Para além do Núcleo de Arte Sacra, o Museu tem um Núcleo do Sal, numa salina em laboração. Na Sede o espaço é dedicado à história, arqueologia e etnogafia, sobretudo locais.
Terra conhecida pela sua gastronomia à base de peixe e mariscos, nela se realizamo também em Agosto as Festas em Honra de S. João Baptista, padroeoro da povoação
Da toponímia registo as ruas do Norte, do Mercado, do Troino, do Grilo, da Cadeia Velha, do Paço, do Passadiço, da Quebrada, do Talho, do Troino, do Forno, do Chão do Conde, os largos da Feira, da Misericórdia e da Cova de Moura.

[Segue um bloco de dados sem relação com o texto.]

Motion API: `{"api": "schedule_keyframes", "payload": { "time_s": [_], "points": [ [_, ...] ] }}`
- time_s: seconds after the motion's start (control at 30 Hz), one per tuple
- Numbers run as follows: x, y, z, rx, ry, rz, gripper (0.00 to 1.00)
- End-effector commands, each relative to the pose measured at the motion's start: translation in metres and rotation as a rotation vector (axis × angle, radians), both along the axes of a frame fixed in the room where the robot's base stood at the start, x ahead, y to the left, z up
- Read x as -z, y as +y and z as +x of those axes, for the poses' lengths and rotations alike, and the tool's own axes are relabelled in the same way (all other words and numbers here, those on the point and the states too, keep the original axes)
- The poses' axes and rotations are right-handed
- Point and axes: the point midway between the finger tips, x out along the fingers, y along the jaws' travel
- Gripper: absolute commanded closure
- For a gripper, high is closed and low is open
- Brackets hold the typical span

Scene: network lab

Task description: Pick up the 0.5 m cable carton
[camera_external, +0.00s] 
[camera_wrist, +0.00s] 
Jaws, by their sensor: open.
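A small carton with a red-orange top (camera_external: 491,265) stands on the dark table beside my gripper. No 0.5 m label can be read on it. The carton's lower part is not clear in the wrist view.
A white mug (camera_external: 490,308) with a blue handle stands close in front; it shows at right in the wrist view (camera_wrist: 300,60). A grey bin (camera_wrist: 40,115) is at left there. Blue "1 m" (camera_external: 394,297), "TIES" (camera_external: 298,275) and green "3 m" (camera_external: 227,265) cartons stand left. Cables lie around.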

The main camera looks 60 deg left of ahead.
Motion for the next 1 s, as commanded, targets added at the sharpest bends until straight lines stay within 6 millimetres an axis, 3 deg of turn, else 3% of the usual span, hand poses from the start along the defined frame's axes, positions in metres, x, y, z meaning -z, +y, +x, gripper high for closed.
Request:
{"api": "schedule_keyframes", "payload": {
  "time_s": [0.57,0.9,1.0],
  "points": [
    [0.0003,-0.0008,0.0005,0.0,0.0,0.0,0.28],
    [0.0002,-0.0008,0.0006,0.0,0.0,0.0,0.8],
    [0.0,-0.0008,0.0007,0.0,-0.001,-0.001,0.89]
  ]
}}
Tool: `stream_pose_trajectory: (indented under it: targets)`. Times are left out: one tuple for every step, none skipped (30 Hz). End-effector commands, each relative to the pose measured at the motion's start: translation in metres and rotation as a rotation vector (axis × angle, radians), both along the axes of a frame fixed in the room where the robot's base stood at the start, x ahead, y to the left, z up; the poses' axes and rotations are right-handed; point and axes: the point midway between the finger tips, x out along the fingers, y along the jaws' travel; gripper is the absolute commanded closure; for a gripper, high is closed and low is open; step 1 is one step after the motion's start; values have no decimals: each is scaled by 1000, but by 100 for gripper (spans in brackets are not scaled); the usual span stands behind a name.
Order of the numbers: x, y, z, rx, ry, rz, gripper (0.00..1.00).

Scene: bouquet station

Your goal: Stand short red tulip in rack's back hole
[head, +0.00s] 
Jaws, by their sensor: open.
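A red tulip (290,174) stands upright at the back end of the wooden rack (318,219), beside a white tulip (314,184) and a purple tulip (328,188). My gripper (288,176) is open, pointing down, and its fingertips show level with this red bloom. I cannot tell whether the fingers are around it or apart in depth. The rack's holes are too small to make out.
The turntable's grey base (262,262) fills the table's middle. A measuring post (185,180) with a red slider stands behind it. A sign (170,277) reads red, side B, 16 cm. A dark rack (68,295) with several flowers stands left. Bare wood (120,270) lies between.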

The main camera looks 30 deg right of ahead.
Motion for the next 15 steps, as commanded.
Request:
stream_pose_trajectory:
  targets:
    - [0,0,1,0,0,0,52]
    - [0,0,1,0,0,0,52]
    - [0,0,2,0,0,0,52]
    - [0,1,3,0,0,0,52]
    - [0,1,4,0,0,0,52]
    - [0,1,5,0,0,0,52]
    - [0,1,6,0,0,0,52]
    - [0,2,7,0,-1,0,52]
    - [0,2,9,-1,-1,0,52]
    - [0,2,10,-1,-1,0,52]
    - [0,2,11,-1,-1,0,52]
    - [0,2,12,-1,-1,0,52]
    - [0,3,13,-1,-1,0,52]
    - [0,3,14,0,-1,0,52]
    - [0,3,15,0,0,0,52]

No concelho de Alcochete se encontra também parte da Reserva Natural do Estuário do Rio Tejo. (Notas de Viagem, 1997)
Samouco - pequena e simpática povoação perto de Alcochete, de casas térreas ou de dois pisos, algumas com certa importância, com vários largos arborizados, um deles com uma igreja (de S.Brás) e outro ( Praça José Coelho) com um coreto, poço e a sociedade filarmónica. No poço com manivela para extrair água uma inscrição: Até 1957 - Aqui, se vinha buscar água | Aqui, se conversava | Aqui, se namorava... | E em Julho 1992 | Para memória do Povo | A Junta de Freguesia | fez a sua reposição.
A povoação parece alentejana e nela existem portões trabalhados, como se fossem de quintas, se é que o não foram, e as casas estão enfeitadas com desenhos em estuque.
Da toponímia destaco as praças da República, da Liberdade e do Movimento das Forças Armadas, os largos 25 de Abril, de S.Brás e do Caldas, as travessas da Praia, do Norte, do Caldas e do Mercado, as ruas 1º de Dezembro, do Diário de Notícias (tal como nas Caldas da Rainha), do Mercado e do Século, o beco das Flores...
Caminhando pelo Largo 25 de Abril, o silêncio da noite é quebrado pelo falatório duma velha de negro a uma esquina, a mão na orelha, a cabeça inclinada ... Insólito, no largo deserto, a mulher de negro não estava louca, não, mas falava apenas ... pelo telemóvel ! Modernices.
Nos muitos cafés, à noite, a freguesia era esmagadoramente masculina, talvez também operários da ponte Vasco da Gama, em construção. (Notas de Viagem, 1998.01.09)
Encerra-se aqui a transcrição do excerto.